Goal:
From the data that follows, copy every line holding the string "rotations".

Dataset excerpt:
######
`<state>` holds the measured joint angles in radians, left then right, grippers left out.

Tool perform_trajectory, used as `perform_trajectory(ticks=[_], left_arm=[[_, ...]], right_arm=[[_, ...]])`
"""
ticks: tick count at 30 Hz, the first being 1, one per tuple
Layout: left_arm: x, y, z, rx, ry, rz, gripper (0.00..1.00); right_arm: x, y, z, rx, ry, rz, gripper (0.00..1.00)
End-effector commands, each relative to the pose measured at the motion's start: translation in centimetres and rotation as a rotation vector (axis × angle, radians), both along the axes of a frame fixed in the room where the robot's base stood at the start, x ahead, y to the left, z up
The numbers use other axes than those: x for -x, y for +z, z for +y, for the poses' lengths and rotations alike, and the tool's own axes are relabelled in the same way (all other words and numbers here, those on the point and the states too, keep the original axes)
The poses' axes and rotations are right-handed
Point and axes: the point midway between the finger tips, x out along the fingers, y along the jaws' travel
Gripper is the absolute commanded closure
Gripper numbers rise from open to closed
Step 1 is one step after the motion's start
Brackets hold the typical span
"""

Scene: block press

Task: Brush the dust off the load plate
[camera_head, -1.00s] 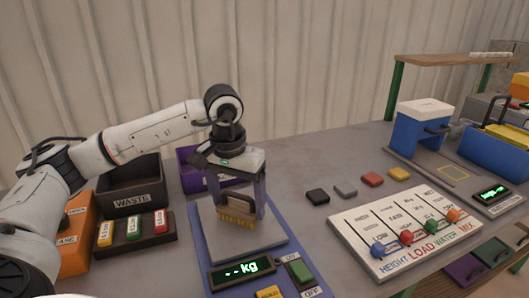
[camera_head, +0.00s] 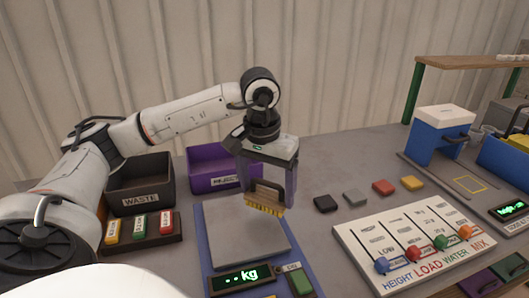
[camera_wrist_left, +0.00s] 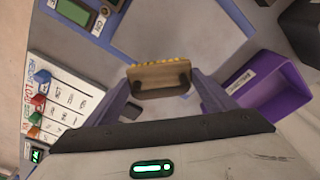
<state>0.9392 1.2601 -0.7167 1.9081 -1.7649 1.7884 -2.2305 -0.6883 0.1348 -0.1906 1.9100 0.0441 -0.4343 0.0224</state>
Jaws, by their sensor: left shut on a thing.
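The load plate (camera_head: 242,242) is a grey square plate on a blue scale with a display (camera_head: 240,278) that shows dashes and "kg". My left gripper (camera_head: 268,192) is shut on a brush (camera_head: 266,197) with a wooden back and yellow bristles. The bristles are at the plate's far right corner; I cannot tell if they touch it. In the left wrist view the brush (camera_wrist_left: 158,79) sits between the fingers, beside the plate (camera_wrist_left: 190,30). I cannot make out dust on the plate. My right gripper is not in view.
A black WASTE bin (camera_head: 140,185) and a purple bin (camera_head: 212,170) stand behind. A rack of coloured blocks (camera_head: 140,228) is at left. Several small blocks (camera_head: 355,197) and a slider panel (camera_head: 412,248) lie right. A blue press (camera_head: 436,134) stands farther right.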

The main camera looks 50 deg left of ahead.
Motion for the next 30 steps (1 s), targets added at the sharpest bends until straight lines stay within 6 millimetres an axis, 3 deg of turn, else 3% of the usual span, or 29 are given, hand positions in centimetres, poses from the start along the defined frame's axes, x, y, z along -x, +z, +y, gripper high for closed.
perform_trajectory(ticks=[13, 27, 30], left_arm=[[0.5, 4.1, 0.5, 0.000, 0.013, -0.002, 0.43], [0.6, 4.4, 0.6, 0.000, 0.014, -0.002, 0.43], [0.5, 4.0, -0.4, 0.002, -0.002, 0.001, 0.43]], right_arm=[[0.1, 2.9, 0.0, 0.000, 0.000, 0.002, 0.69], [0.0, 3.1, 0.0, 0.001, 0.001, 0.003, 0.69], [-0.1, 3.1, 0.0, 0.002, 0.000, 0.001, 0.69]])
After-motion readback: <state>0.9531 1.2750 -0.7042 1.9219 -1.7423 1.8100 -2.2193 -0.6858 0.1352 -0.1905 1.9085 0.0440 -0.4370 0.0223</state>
######
Response to the exercise:
The numbers use other axes than those: x for -x, y for +z, z for +y, for the poses' lengths and rotations alike, and the tool's own axes are relabelled in the same way (all other words and numbers here, those on the point and the states too, keep the original axes)
The poses' axes and rotations are right-handed

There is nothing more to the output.